#### [DATA EXTRACT]
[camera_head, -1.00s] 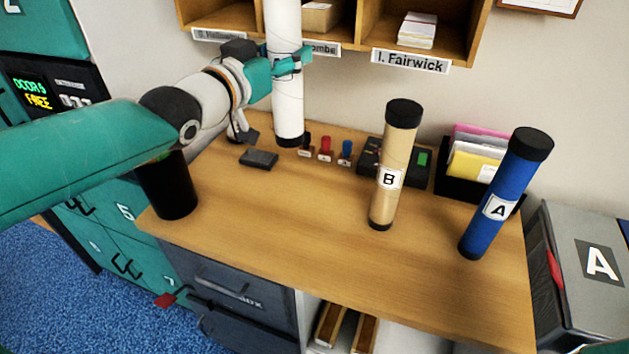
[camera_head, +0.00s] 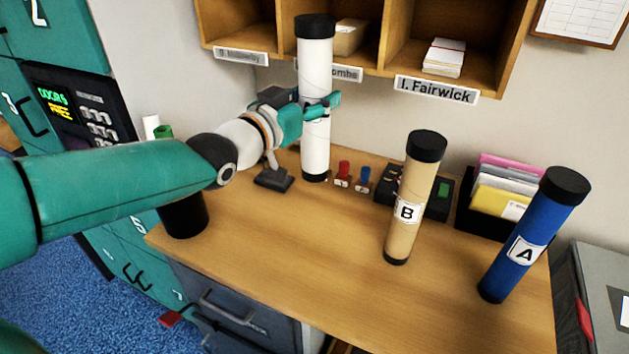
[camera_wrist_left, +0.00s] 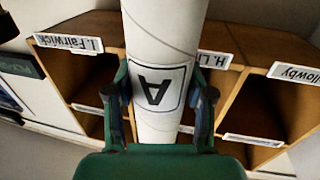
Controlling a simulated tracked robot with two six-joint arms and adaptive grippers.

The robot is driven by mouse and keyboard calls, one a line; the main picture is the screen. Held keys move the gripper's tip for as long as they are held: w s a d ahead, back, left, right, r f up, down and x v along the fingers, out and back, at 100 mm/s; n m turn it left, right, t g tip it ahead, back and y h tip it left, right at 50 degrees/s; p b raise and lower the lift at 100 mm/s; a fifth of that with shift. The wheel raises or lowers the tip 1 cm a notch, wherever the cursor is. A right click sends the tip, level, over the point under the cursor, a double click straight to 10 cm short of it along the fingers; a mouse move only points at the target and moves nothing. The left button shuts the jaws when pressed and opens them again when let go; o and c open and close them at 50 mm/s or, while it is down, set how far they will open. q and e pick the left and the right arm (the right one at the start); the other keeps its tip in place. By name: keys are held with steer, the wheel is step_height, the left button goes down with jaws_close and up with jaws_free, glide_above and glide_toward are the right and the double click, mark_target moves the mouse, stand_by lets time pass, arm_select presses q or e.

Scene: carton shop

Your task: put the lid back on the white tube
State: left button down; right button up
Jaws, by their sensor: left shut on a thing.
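The white tube (camera_head: 315,75) stands close to upright at the back of the desk, in front of the pigeonholes. A black lid (camera_head: 315,27) sits on its top end, and its bottom end is black too. My left gripper (camera_head: 322,106) is shut around the tube's lower half. The bottom end is at or just above the desk; I cannot tell which. My right gripper is not in view.
Tan tube B (camera_head: 418,195) and blue tube A (camera_head: 535,235) stand to the right. Red (camera_head: 343,174) and blue (camera_head: 363,179) stamps are beside the white tube. A black cup (camera_head: 185,215) is at the left desk edge. Pigeonholes (camera_head: 388,60) overhang behind. The desk's front middle is clear.

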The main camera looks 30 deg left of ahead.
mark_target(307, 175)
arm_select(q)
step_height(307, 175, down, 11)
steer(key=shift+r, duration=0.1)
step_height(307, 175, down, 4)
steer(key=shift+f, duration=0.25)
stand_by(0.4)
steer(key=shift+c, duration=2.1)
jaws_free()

#### [EXERCISE GOAL]
Return only the lines from the start of the data through the line that contains "Controlling a simulated", please, copying them exactly and omitting all pictures.

#### [TASK SOLUTION]
[camera_head, -1.00s] 
[camera_head, +0.00s] 
[camera_wrist_left, +0.00s] 
Controlling a simulated tracked robot with two six-joint arms and adaptive grippers.

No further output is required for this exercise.